The UK is an outlier. Other countries do not deal with things this way. Imagine the benefit to our NHS of allowing doctors trained elsewhere to come here and to work to look after the people here who need it. We are also completely opposed to the “no recourse to public funds” policies, which are blocking migrant groups from essential safety nets. Migrants, who are already likely to be vulnerable and in low-paid and insecure work, are therefore disproportionately likely to be at risk of destitution.
Then there are the unaccompanied children. Over 4,000 have been placed in hotels since 2021, and 200 children remain missing. That is shocking; it is inconceivable. The UK Government clearly cannot be trusted as a corporate parent, and the Scottish Government are deeply concerned about this. Scotland does take its responsibilities seriously. The Scottish Government want no part of the UK Government’s “hostile environment” approach to refugees and asylum seekers, or people who are among the most vulnerable in the world—[Laughter.] I do not know why the Minister finds this funny, because I do not think it is funny at all.

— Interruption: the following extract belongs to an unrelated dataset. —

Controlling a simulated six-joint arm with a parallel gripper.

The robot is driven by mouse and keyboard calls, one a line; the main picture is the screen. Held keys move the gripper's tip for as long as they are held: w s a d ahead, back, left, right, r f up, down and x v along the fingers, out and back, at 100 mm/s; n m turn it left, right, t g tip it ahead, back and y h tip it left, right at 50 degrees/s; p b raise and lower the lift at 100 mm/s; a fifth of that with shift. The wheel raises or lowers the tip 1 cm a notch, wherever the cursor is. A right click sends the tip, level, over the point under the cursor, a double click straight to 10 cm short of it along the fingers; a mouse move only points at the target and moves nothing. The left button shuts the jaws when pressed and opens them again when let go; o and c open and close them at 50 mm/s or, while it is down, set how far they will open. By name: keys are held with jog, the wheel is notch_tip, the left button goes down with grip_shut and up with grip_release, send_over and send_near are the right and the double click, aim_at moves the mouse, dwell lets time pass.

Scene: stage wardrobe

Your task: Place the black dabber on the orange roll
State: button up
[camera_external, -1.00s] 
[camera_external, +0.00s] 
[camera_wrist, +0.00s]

The Scottish Government will do absolutely what is needed for refugees if given the power to allow us to actually do so, and it is high time that the Minister stopped this damaging narrative, which is neither accurate nor fair. [Interruption.]

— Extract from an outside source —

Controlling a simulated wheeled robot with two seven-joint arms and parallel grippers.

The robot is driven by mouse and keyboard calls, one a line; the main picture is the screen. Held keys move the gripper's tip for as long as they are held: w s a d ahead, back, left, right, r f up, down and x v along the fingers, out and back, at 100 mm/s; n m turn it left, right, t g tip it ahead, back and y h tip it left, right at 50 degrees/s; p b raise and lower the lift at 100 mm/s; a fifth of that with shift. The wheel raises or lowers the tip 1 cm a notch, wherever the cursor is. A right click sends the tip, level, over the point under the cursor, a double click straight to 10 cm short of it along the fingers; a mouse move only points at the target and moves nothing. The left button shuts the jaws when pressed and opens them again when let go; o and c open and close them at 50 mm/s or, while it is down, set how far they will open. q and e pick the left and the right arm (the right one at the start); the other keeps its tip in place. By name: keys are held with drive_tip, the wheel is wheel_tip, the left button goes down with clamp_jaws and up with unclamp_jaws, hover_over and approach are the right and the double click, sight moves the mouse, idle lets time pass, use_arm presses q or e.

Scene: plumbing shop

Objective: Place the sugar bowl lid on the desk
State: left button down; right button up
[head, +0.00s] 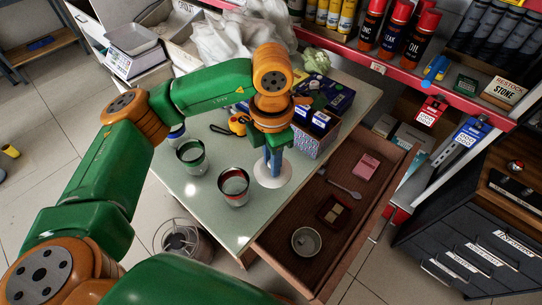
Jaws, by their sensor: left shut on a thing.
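My left gripper (273,166) points down, its blue fingers shut on the middle of a round white disc, which looks like the sugar bowl lid (261,176). The lid lies flat and level in the picture, over the front edge of the desk (205,205) beside the open drawer. I cannot tell whether it touches the desktop or is held just above it. The fingers hide the lid's middle. No sugar bowl is clearly recognisable. My right gripper is not in view.
Two cups, one green-banded (190,155) and one red-banded (233,186), stand left of the lid. The open drawer (290,215) holds a round tin (306,241), a spoon and small boxes.

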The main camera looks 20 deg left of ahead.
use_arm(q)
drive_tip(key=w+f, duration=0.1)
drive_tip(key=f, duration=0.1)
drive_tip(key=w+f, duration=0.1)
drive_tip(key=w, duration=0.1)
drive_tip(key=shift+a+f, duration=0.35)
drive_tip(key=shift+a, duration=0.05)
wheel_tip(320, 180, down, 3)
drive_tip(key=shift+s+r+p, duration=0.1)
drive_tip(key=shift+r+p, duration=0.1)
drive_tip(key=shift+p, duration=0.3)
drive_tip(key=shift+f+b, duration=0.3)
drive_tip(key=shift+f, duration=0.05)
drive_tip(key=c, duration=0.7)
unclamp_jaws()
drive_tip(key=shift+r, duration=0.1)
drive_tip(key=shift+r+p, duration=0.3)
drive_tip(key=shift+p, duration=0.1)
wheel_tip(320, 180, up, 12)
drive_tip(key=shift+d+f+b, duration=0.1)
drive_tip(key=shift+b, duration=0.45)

Order. The hon. Lady is about conclude. Just let her finish.
Thank you, Madam Deputy Speaker. Rather than more damaging legislation, what we want to see is safe and legal routes for people coming here to seek sanctuary from war and persecution. We need an effective and efficient asylum system and, if that cannot be created here, the powers to do that must be devolved to Scotland so that we can create an asylum system with fairness and dignity at its heart. If we had the powers of a normal independent country, we could of course do that ourselves, and I much look forward to the day when we can.